Apollo will be a practical bipedal platform that can do useful tasks

6 min read
A photo of a sliver and black humanoid robot

Apptronik’s Quick Development Humanoid (QDH) is the prototype for its general-purpose humanoid robot, Apollo.

There’s a handful of robotics companies currently working on what could be called general-purpose humanoid robots. That is, human-size, human-shaped robots with legs for mobility and arms for manipulation that can (or, may one day be able to) perform useful tasks in environments designed primarily for humans. The value proposition is obvious—drop-in replacement of humans for dull, dirty, or dangerous tasks. This sounds a little ominous, but the fact is that people don’t want to be doing the jobs that these robots are intended to do in the short term, and there just aren’t enough people to do these jobs as it is.

We tend to look at claims of commercializable general-purpose humanoid robots with some skepticism, because humanoids are really, really hard. They’re still really hard in a research context, which is usually where things have to get easier before anyone starts thinking about commercialization. There are certainly companies out there doing some amazing work toward practical legged systems, but at this point, “practical” is more about not falling over than it is about performance or cost effectiveness. The overall approach toward solving humanoids in this way tends to be to build something complex and expensive that does what you want, with the goal of cost reduction over time to get it to a point where it’s affordable enough to be a practical solution to a real problem.

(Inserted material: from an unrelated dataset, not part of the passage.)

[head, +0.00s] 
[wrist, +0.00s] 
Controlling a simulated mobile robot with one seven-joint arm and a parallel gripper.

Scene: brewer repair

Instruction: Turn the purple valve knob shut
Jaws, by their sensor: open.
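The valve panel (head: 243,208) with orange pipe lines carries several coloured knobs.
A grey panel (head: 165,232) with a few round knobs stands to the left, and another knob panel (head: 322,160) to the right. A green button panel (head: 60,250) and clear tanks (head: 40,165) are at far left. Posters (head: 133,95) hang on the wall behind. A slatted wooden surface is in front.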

Apptronik, based in Austin, Texas, is the latest company to attempt to figure out how to make a practical general-purpose robot. Its approach is to focus on things like cost and reliability from the start, developing (for example) its own actuators from scratch in a way that it can be sure will be cost effective and supply-chain friendly. Apptronik’s goal is to develop a platform that costs well under US $100,000 of which it hopes to be able to deliver a million by 2030, although the plan is to demonstrate a prototype early this year. Based on what we’ve seen of commercial humanoid robots recently, this seems like a huge challenge. And in part two of this story (to be posted tomorrow), we will be talking in depth to Apptronik’s cofounders to learn more about how they’re going to make general-purpose humanoids happen.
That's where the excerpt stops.